Alexis Hall is wastrel with a good hat. You can find him on his website, onTwitter, and occasionally on Facebook, which he doesn’t know how to use. He’ll be at Love Bytes on the 14th of every month, writing something he doesn’t yet know.
‘…pasta in the hands of an amateur chef.’ Me likey. To continue a culinary theme I have a noddle full of noodles at this time, so I shall return with some ideas, I hope at a later date. Btw so pleased the first thought Jamie had was of urine and no antibiotics – that would so be mine too!

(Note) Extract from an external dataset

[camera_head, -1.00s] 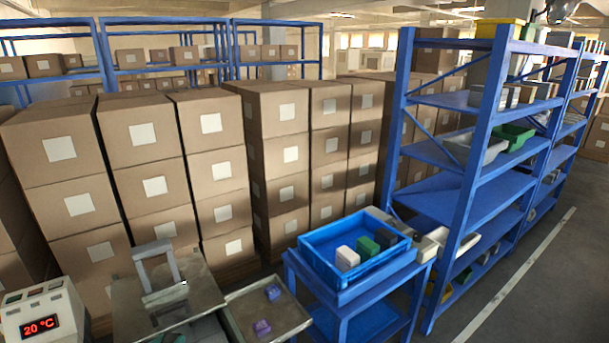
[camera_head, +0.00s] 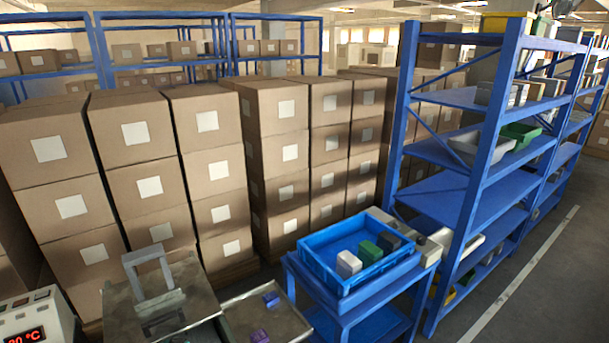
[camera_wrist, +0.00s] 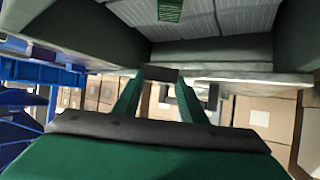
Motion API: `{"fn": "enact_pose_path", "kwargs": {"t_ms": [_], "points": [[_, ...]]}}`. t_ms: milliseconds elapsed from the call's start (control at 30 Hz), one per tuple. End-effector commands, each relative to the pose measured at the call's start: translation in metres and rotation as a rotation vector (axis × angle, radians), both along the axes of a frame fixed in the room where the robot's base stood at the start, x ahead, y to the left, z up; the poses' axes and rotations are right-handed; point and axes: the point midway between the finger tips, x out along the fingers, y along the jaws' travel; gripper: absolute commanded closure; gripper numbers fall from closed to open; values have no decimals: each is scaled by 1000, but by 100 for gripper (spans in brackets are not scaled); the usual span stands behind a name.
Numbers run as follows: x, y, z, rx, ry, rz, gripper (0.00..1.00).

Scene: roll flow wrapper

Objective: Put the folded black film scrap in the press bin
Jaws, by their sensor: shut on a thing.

I’ve been enjoying this very much. His adventures could include
Homer’s third story
A pile of wooden planks and (to be kind)
A cup of tea.
Carry on.
Um, hm, I know next to nothing about Johnny Wilmot, who is, I presume, the “dissolute fellow in the long curling wig”, etc., so I’m afraid you’re on your own with that part dear 😉
Oh, wait, that’s not quite true! I do know something, mainly because you just talked about it on GR, & it even relates to Time! Omg, I think you need to incorporate Charles II’s prized but *ahem* interestingly shaped Sundial 😉 I think this thing needs to be some sort of primitive time machine. Which has generated some sort of disruption, interfering with the operation of the *other* time machine. Which is why Jamie has ended up in Restoration England, instead of, some other place he was intended to end up. Thus, the Sundial thing can literally be said to be “f***ing” (as in “f***ing with”) Time , as Wilmot says in your anecdote 😉
This malfunction will require the services of the shy data programmer from the future to fix it. Apparently he is in the IT dept? Anyway, he definitely needs to show up.
Maybe Mary should show up too. One imagines Wilmot might have some pornography for her collection?
Um, someone needs to do something about Jamie’s wounded arm too . . . I guess Wilmot should have some alcohol around to disinfect it though, right?